Output each line exactly as it appears, skipping any embedded picture.
# # # # # # #
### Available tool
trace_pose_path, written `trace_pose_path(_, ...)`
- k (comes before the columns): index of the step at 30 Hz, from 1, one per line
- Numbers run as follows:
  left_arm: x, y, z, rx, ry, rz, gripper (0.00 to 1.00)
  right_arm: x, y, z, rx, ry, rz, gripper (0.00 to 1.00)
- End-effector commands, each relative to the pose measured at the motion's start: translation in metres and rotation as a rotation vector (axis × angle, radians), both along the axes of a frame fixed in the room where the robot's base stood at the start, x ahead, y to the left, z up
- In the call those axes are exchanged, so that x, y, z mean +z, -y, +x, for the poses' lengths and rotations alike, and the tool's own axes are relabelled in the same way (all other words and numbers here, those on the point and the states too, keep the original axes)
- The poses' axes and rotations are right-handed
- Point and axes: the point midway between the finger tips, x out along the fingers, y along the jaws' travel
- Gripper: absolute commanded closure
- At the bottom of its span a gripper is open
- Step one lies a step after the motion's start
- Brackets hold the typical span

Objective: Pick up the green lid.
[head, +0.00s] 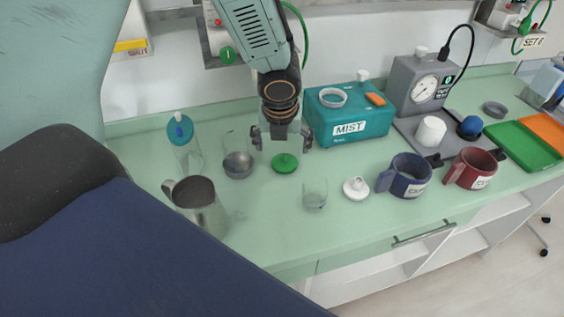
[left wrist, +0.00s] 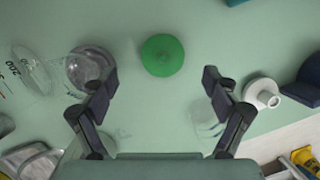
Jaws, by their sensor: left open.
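The green lid (head: 285,163) lies on the pale green counter, a round disc with a small knob on top. In the left wrist view the green lid (left wrist: 162,55) is round and fully visible, ahead of the fingertips and roughly midway between them. My left gripper (head: 281,138) hangs above the counter, just over and behind the lid in the head view. Its two fingers are spread apart with nothing between them, as the left wrist view (left wrist: 160,80) also shows. The lid is apart from the fingers. My right gripper is in neither view.
The teal MIST box (head: 350,126) is behind right. A metal jug (head: 200,205) and two mugs stand farther out.

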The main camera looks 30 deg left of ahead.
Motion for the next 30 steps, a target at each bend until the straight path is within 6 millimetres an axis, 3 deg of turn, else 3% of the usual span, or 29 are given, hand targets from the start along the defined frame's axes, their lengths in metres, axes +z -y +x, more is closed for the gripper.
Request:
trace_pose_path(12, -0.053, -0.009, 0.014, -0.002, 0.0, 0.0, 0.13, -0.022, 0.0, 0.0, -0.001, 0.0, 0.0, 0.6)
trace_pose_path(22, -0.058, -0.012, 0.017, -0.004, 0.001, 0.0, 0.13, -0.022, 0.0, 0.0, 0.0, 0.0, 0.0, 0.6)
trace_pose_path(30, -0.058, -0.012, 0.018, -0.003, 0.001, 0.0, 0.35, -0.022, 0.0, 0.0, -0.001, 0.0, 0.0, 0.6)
# # # # # # #
The solution.
### Available tool
trace_pose_path, written `trace_pose_path(_, ...)`
- k (comes before the columns): index of the step at 30 Hz, from 1, one per line
- Numbers run as follows:
  left_arm: x, y, z, rx, ry, rz, gripper (0.00 to 1.00)
  right_arm: x, y, z, rx, ry, rz, gripper (0.00 to 1.00)
- End-effector commands, each relative to the pose measured at the motion's start: translation in metres and rotation as a rotation vector (axis × angle, radians), both along the axes of a frame fixed in the room where the robot's base stood at the start, x ahead, y to the left, z up
- In the call those axes are exchanged, so that x, y, z mean +z, -y, +x, for the poses' lengths and rotations alike, and the tool's own axes are relabelled in the same way (all other words and numbers here, those on the point and the states too, keep the original axes)
- The poses' axes and rotations are right-handed
- Point and axes: the point midway between the finger tips, x out along the fingers, y along the jaws' travel
- Gripper: absolute commanded closure
- At the bottom of its span a gripper is open
- Step one lies a step after the motion's start
- Brackets hold the typical span

Objective: Pick up the green lid.
[head, +0.00s] 
[left wrist, +0.00s] 
Jaws, by their sensor: left open.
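The green lid (head: 285,163) lies on the pale green counter, a round disc with a small knob on top. In the left wrist view the green lid (left wrist: 162,55) is round and fully visible, ahead of the fingertips and roughly midway between them. My left gripper (head: 281,138) hangs above the counter, just over and behind the lid in the head view. Its two fingers are spread apart with nothing between them, as the left wrist view (left wrist: 160,80) also shows. The lid is apart from the fingers. My right gripper is in neither view.
The teal MIST box (head: 350,126) is behind right. A metal jug (head: 200,205) and two mugs stand farther out.

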The main camera looks 30 deg left of ahead.
Motion for the next 30 steps, a target at each bend until the straight path is within 6 millimetres an axis, 3 deg of turn, else 3% of the usual span, or 29 are given, hand targets from the start along the defined frame's axes, their lengths in metres, axes +z -y +x, more is closed for the gripper.
Request:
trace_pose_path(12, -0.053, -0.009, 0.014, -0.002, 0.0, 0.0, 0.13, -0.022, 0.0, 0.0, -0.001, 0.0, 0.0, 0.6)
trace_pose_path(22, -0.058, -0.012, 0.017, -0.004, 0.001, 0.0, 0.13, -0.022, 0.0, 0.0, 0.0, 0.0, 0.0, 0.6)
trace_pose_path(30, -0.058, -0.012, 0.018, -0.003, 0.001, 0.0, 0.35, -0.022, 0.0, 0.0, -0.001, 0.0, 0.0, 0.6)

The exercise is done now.